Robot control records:
# # # # #
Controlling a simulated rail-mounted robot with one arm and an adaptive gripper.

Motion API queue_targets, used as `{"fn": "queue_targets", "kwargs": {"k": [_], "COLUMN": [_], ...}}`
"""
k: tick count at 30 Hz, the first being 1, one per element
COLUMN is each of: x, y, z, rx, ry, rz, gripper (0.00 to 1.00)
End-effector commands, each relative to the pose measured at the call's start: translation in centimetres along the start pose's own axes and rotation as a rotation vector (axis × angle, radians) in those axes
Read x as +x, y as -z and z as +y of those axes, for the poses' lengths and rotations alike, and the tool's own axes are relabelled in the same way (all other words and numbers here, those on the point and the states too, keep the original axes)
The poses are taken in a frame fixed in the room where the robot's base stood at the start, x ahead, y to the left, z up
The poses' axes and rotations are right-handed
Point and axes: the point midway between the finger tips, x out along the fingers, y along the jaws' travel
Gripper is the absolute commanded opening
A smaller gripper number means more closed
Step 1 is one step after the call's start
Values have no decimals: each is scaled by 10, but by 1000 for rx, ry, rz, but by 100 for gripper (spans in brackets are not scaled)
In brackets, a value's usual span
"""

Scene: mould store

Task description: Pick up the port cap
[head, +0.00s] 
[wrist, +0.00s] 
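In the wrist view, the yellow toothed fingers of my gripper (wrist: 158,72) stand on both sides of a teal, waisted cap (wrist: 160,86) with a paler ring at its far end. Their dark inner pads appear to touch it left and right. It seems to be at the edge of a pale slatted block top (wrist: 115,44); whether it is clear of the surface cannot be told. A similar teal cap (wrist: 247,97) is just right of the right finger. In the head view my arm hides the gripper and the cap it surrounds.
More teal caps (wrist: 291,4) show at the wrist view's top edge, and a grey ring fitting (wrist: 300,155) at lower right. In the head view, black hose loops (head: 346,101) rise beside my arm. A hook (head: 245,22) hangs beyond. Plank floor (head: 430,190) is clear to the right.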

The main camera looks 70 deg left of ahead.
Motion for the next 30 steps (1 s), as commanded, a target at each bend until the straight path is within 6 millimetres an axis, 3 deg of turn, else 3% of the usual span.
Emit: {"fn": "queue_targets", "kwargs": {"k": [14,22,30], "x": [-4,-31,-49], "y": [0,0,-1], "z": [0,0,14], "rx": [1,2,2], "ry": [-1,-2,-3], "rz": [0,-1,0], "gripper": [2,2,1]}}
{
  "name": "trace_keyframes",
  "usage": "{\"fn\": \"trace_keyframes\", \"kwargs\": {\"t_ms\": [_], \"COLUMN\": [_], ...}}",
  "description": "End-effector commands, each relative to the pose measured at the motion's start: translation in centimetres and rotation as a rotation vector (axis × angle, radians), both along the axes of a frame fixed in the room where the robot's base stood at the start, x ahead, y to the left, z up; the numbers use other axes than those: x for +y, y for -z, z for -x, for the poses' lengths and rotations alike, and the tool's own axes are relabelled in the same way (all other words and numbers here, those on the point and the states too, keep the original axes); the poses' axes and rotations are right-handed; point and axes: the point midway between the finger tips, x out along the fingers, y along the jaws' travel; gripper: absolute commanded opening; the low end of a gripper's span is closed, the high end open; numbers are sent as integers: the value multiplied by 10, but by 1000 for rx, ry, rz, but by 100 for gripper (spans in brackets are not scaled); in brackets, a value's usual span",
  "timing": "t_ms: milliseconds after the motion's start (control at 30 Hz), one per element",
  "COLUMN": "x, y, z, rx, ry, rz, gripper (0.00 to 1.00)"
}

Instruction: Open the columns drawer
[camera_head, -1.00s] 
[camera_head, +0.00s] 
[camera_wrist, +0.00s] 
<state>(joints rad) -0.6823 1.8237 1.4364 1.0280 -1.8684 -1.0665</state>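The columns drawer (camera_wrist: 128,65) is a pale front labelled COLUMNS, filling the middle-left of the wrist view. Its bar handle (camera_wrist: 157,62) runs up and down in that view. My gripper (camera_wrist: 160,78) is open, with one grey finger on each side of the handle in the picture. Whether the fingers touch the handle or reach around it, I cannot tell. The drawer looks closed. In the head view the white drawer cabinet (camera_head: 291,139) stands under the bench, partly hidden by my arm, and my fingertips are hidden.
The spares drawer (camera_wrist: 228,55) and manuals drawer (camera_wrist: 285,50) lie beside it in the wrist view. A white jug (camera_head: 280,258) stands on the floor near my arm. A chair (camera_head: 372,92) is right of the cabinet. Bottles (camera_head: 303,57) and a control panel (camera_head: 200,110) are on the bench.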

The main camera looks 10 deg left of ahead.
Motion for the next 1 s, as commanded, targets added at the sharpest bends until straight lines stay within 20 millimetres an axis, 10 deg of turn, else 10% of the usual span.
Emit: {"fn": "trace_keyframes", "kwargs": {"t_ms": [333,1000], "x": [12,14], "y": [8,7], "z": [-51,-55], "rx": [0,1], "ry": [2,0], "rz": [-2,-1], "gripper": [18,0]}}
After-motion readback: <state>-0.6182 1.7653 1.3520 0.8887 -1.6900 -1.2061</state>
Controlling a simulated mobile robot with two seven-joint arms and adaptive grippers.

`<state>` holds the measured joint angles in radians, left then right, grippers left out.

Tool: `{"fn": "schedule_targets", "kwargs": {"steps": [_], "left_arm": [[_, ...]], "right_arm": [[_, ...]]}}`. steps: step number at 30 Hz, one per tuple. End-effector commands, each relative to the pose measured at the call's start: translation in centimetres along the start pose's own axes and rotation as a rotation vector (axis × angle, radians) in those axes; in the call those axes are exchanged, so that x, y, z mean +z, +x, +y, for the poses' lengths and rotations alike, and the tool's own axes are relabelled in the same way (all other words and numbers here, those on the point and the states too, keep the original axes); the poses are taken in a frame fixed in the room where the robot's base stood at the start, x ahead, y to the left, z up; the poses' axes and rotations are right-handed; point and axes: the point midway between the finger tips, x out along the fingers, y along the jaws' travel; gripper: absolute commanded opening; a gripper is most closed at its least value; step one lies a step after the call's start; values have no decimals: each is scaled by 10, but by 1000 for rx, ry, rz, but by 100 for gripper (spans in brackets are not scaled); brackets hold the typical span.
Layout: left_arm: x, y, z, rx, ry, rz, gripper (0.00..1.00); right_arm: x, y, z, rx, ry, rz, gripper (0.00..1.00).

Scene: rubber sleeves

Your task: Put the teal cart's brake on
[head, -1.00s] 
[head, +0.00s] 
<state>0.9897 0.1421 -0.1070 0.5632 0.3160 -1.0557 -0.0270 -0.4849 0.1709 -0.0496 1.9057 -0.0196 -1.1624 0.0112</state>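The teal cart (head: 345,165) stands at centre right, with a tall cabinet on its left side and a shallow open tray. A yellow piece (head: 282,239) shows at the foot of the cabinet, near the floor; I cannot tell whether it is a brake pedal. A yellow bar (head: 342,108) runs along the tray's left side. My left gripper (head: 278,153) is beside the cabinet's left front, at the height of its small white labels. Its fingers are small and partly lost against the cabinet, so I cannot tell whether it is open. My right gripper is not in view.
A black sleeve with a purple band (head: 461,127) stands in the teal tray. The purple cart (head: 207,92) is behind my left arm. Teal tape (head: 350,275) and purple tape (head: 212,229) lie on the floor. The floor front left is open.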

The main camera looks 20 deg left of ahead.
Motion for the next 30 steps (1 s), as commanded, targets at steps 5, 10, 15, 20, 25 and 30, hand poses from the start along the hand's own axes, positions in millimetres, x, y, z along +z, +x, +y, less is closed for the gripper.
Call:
# # # # #
Nothing beyond the required lines should be retyped: start with the line that contains "<state>0.9897 0.1421 -0.1070" and finish with the line that contains "The main camera looks 20 deg left of ahead.".

<state>0.9897 0.1421 -0.1070 0.5632 0.3160 -1.0557 -0.0270 -0.4849 0.1709 -0.0496 1.9057 -0.0196 -1.1624 0.0112</state>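The teal cart (head: 345,165) stands at centre right, with a tall cabinet on its left side and a shallow open tray. A yellow piece (head: 282,239) shows at the foot of the cabinet, near the floor; I cannot tell whether it is a brake pedal. A yellow bar (head: 342,108) runs along the tray's left side. My left gripper (head: 278,153) is beside the cabinet's left front, at the height of its small white labels. Its fingers are small and partly lost against the cabinet, so I cannot tell whether it is open. My right gripper is not in view.
A black sleeve with a purple band (head: 461,127) stands in the teal tray. The purple cart (head: 207,92) is behind my left arm. Teal tape (head: 350,275) and purple tape (head: 212,229) lie on the floor. The floor front left is open.

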The main camera looks 20 deg left of ahead.

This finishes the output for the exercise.